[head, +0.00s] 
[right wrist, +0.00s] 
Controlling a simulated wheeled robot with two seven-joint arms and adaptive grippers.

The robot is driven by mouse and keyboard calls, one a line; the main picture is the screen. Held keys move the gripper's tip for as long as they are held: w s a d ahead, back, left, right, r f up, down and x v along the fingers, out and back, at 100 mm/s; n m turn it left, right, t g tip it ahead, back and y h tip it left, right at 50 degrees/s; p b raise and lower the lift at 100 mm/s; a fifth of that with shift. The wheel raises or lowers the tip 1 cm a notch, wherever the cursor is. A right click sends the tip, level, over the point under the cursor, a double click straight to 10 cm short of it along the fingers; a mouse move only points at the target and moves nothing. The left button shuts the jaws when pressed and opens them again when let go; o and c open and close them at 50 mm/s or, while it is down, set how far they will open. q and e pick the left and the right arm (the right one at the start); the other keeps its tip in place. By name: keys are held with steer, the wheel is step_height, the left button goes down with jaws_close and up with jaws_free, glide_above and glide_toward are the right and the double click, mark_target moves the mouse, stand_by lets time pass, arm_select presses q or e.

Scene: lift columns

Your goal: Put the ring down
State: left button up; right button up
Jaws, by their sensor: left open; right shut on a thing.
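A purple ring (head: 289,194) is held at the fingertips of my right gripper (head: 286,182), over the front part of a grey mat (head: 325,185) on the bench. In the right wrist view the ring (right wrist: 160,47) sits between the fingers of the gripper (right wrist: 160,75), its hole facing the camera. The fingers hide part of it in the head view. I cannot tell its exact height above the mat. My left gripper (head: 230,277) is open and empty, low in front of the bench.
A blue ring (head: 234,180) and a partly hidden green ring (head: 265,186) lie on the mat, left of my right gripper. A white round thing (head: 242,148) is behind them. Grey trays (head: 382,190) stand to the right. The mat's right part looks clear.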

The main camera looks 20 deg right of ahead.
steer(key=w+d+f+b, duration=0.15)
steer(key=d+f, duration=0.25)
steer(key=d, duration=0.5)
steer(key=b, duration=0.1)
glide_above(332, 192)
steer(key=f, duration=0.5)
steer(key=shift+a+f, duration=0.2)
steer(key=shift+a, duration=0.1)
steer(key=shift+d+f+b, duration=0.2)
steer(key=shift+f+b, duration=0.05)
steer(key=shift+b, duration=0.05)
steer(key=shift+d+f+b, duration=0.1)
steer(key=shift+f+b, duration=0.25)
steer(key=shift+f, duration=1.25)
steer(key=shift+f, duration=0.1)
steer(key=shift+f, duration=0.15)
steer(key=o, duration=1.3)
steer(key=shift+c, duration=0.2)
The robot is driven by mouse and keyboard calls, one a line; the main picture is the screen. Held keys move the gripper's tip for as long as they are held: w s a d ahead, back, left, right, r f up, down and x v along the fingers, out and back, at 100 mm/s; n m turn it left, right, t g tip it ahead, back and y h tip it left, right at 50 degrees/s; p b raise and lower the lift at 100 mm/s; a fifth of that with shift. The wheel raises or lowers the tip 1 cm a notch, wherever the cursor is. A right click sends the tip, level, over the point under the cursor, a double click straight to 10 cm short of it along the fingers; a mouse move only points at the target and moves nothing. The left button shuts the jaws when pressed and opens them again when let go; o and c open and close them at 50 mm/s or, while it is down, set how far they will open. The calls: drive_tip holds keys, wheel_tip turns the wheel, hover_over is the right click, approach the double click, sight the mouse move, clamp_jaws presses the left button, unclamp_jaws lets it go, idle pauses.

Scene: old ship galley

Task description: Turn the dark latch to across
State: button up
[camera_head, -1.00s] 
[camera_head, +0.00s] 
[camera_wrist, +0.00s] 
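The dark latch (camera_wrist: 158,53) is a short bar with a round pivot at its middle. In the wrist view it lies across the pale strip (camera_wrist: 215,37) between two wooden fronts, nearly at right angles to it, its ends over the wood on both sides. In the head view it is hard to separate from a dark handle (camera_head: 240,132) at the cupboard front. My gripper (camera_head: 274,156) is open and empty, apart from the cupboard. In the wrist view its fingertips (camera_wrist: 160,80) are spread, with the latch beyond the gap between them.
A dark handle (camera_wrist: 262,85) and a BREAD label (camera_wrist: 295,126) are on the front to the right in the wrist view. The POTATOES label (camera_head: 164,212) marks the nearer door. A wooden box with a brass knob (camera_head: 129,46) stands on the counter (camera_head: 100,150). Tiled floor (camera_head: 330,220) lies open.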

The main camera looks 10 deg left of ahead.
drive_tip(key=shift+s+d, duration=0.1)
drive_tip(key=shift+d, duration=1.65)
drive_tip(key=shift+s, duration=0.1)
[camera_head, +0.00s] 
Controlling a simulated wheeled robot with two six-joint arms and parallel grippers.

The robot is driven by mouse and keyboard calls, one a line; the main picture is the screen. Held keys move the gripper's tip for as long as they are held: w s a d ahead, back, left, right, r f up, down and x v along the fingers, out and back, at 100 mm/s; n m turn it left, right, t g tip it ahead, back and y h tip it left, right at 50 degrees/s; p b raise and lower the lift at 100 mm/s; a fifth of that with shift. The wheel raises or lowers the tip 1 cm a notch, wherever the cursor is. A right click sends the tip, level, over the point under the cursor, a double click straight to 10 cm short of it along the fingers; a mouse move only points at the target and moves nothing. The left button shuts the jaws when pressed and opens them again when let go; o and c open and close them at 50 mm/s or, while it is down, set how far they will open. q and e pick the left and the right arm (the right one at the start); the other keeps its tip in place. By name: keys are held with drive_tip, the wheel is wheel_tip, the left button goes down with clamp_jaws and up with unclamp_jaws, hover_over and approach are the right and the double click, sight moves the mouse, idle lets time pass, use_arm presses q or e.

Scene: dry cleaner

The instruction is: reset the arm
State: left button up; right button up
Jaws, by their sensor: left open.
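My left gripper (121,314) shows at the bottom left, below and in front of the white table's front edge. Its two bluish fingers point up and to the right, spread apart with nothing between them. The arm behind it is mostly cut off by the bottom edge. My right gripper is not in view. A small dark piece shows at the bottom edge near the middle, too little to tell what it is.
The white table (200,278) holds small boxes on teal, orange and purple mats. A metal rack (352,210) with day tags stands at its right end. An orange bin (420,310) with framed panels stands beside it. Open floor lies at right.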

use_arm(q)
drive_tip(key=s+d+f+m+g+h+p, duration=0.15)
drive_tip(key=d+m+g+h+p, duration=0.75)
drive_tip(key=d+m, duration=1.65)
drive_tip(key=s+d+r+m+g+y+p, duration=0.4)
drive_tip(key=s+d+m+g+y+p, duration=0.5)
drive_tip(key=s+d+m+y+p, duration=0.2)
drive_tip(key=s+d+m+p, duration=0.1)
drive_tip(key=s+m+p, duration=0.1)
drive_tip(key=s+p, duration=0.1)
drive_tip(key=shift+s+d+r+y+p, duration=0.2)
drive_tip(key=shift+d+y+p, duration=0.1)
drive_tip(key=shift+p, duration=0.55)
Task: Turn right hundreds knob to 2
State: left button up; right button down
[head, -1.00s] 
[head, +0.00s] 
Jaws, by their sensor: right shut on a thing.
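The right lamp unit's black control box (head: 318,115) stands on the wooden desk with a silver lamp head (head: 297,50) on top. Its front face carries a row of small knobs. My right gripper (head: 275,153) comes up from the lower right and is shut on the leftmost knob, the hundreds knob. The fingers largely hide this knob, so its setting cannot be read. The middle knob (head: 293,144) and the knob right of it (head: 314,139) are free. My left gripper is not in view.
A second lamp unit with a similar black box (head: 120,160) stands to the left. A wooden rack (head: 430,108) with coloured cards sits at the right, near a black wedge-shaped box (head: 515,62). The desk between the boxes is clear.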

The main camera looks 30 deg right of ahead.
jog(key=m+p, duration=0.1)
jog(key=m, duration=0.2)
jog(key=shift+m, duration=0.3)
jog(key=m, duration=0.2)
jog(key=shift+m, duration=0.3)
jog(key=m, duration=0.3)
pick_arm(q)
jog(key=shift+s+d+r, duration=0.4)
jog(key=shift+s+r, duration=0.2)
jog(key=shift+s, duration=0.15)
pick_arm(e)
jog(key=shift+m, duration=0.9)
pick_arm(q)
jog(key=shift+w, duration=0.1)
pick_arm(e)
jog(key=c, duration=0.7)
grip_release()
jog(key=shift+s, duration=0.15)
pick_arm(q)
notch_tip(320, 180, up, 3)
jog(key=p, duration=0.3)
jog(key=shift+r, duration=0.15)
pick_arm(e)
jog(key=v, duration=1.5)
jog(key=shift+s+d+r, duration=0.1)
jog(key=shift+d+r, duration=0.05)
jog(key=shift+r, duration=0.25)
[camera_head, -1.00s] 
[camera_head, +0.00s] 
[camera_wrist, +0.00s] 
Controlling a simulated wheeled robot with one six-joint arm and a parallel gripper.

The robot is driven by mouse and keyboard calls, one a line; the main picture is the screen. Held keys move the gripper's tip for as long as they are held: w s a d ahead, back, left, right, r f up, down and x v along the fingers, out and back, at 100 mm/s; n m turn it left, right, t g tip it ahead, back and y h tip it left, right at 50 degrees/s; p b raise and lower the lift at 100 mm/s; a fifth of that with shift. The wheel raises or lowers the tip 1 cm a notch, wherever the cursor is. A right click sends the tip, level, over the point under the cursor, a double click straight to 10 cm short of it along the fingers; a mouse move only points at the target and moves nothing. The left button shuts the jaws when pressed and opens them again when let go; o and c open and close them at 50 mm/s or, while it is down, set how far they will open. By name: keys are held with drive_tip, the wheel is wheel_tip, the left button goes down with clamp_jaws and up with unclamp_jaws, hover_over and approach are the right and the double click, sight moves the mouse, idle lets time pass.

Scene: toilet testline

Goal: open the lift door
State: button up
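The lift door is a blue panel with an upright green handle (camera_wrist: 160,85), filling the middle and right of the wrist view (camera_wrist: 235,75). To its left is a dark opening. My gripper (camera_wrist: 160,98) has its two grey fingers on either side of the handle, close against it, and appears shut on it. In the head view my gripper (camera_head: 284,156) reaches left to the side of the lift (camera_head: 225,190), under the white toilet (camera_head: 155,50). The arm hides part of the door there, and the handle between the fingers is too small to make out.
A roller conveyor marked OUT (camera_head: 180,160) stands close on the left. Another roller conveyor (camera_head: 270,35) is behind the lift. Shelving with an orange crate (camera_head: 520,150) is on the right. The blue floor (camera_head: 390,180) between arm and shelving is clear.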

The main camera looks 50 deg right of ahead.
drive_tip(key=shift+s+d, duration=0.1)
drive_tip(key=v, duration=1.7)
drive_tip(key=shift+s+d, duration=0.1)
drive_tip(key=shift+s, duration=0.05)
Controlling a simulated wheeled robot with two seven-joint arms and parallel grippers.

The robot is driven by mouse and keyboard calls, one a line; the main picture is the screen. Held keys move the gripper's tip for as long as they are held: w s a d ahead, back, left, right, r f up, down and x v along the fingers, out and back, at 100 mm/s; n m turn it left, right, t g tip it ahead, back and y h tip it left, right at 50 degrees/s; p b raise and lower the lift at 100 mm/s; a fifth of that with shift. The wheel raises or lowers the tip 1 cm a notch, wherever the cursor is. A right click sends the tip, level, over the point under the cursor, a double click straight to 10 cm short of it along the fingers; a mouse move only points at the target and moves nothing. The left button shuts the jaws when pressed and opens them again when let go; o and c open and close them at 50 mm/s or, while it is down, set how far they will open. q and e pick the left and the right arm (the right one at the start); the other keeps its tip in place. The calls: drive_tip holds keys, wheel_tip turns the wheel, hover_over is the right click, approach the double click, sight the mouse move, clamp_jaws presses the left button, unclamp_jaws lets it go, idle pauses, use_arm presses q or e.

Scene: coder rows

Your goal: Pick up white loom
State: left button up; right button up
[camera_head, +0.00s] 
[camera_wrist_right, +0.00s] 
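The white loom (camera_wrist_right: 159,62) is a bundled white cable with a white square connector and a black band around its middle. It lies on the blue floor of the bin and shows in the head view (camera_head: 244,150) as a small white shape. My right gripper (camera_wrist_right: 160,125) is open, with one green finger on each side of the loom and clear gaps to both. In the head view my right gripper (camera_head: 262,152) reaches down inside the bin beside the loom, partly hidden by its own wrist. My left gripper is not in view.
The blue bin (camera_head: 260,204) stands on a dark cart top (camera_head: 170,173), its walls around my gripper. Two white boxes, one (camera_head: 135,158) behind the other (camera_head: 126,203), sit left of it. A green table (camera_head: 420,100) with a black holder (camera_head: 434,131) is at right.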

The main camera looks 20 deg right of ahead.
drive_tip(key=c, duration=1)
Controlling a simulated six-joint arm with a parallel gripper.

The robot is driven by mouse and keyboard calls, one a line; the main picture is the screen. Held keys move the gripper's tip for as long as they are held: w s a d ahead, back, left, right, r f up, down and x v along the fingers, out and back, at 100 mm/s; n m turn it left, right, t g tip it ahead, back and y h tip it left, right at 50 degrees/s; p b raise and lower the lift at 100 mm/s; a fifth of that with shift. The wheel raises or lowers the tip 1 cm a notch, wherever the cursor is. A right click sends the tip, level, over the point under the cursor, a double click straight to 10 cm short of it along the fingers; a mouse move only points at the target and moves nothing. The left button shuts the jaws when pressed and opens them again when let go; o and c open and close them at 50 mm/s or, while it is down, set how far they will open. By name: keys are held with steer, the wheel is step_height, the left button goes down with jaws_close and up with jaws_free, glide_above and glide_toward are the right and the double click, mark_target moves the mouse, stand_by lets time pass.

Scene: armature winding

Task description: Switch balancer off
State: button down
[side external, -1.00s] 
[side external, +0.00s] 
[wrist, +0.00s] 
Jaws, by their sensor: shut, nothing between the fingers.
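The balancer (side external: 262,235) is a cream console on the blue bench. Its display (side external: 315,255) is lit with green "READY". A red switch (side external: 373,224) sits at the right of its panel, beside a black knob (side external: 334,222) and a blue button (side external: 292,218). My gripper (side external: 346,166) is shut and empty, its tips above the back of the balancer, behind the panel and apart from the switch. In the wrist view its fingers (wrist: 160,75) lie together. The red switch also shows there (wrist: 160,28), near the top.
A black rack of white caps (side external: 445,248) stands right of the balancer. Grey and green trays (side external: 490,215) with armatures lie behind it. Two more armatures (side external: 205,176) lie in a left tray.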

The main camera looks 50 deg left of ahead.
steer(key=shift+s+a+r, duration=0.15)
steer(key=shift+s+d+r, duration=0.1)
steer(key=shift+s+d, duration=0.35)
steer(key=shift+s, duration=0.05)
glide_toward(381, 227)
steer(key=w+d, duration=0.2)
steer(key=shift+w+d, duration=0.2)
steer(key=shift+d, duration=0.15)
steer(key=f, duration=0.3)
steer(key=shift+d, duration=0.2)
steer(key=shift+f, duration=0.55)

* [Work required]: Above are the entries; repeat their lines exactly, from the first through the one that contains "and adaptive grippers.".

* [Response to this exercise]:
[head, +0.00s] 
[right wrist, +0.00s] 
Controlling a simulated wheeled robot with two seven-joint arms and adaptive grippers.

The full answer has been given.